The lines to extract start at the one containing "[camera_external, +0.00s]" and end with the last line; give them exactly and nothing more.

.....

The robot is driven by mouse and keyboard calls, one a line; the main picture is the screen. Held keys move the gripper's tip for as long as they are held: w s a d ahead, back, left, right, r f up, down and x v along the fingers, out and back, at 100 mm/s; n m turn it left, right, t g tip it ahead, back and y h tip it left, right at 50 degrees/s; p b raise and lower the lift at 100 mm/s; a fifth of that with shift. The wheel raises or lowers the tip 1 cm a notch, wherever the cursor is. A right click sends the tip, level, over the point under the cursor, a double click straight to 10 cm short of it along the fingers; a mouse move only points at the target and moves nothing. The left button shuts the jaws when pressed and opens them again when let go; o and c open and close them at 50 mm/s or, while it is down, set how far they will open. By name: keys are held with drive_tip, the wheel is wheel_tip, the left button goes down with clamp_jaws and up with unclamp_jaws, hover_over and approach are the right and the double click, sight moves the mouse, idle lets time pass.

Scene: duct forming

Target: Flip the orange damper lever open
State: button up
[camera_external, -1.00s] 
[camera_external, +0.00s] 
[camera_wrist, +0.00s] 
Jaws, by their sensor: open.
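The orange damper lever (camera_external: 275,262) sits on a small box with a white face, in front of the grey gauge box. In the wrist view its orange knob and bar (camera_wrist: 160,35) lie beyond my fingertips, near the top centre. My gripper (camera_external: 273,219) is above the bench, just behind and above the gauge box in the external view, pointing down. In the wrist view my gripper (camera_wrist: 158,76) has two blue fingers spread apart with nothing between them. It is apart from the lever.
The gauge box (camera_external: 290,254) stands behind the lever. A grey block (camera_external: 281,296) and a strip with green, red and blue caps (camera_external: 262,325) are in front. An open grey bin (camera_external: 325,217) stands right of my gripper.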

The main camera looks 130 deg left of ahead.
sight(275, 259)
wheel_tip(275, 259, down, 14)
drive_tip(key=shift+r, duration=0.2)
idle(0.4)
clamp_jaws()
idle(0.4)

.....

● **The response**
[camera_external, +0.00s] 
[camera_wrist, +0.00s] 
Jaws, by their sensor: open.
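The orange damper lever (camera_external: 275,262) sits on a small box with a white face, in front of the grey gauge box. In the wrist view its orange knob and bar (camera_wrist: 160,35) lie beyond my fingertips, near the top centre. My gripper (camera_external: 273,219) is above the bench, just behind and above the gauge box in the external view, pointing down. In the wrist view my gripper (camera_wrist: 158,76) has two blue fingers spread apart with nothing between them. It is apart from the lever.
The gauge box (camera_external: 290,254) stands behind the lever. A grey block (camera_external: 281,296) and a strip with green, red and blue caps (camera_external: 262,325) are in front. An open grey bin (camera_external: 325,217) stands right of my gripper.

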The main camera looks 130 deg left of ahead.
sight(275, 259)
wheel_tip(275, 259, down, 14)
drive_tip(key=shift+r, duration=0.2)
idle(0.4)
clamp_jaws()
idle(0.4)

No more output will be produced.